That said, these regulations are fixed and immoveable, he concedes, “so professionals in this industry should be under no delusion that things will return to normal anytime soon”.
Of course, the sanctions are not one-sided. Russia in retaliation introduced harsh restrictions on NATO and EU members and has closed its vast airspace to all aircraft registered in these countries.
“This has impacted operators with clients based in Russia or with a Russian connection,” says Glenn Hogben, chief executive of the Air Charter Association. But thankfully, he concedes, these restrictions have come at a time when demand is extremely high for private aviation and capacity is extremely limited, “so the majority of affected operators have been able to re-deploy their aircraft on other routes”.
Typically, Russia accounts for a small percentage of global traffic, says Hogben.
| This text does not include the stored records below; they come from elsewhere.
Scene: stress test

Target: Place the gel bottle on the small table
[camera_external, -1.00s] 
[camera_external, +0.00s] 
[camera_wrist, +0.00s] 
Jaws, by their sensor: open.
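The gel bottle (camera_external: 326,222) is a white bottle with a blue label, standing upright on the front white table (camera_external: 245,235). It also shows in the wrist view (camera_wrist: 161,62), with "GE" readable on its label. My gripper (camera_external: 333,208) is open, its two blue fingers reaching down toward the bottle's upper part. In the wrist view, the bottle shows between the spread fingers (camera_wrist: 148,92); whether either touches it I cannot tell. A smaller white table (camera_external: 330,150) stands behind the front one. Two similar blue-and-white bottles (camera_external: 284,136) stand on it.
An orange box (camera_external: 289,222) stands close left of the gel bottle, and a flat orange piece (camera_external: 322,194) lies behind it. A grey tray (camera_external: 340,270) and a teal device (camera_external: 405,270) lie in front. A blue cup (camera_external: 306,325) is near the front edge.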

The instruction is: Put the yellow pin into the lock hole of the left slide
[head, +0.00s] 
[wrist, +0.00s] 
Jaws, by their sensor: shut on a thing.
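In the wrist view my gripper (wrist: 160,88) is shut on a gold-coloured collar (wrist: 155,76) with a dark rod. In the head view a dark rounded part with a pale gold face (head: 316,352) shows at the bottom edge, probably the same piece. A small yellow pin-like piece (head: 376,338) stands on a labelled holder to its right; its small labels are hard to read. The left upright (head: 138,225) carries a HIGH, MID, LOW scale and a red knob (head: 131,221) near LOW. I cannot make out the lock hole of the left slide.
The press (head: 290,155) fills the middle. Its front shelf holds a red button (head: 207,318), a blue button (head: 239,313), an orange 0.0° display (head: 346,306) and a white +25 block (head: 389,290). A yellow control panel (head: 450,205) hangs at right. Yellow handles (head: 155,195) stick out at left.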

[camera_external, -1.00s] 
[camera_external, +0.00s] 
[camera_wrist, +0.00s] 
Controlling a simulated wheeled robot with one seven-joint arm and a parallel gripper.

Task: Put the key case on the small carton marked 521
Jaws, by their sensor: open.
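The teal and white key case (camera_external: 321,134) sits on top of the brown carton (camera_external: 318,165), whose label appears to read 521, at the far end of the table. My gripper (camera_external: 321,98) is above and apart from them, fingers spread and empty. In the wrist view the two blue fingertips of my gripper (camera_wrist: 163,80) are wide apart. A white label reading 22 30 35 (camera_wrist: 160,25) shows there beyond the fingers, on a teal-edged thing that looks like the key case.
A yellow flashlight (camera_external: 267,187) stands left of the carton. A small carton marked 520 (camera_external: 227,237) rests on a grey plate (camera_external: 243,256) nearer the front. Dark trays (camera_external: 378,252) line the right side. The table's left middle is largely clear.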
IATA data from 2021 shows the country accounted for 1.3% of global movements, while international air traffic to and from Russia accounted for 5.7% of total European traffic. “The closure of this airspace has therefore had a relatively small impact on business aircraft operators overall,” he says.
The shuttering of Russian airspace is however causing a headache for some western operators, notably on flights linking Europe and North America to Asia.
“These routings all create further issues in terms of added time, increased fuel costs, limited divert options and additional conflict zone risks [such as Afghanistan],” says Matthew Borie, chief intelligence officer and co-founder of aviation risk assessment company Osprey Flight Solutions.
Polar routes from western Europe are being used by some operators to avoid Russian airspace. “As a result of the increased time and distance, some routings to Asia may require a fuel stop at an airport such as Anchorage in Alaska, reminiscent of Cold War-era flights when the airspace over the Soviet Union was closed,” he says. The current Russian airspace ban also mean diversion options are limited.
“Flights from London to Singapore, Tokyo and Shanghai for example are each longer in distance and time. This creates increased fuel costs, crew rest complexities [on commercial flights] and additional aircraft maintenance requirements,” Borie notes.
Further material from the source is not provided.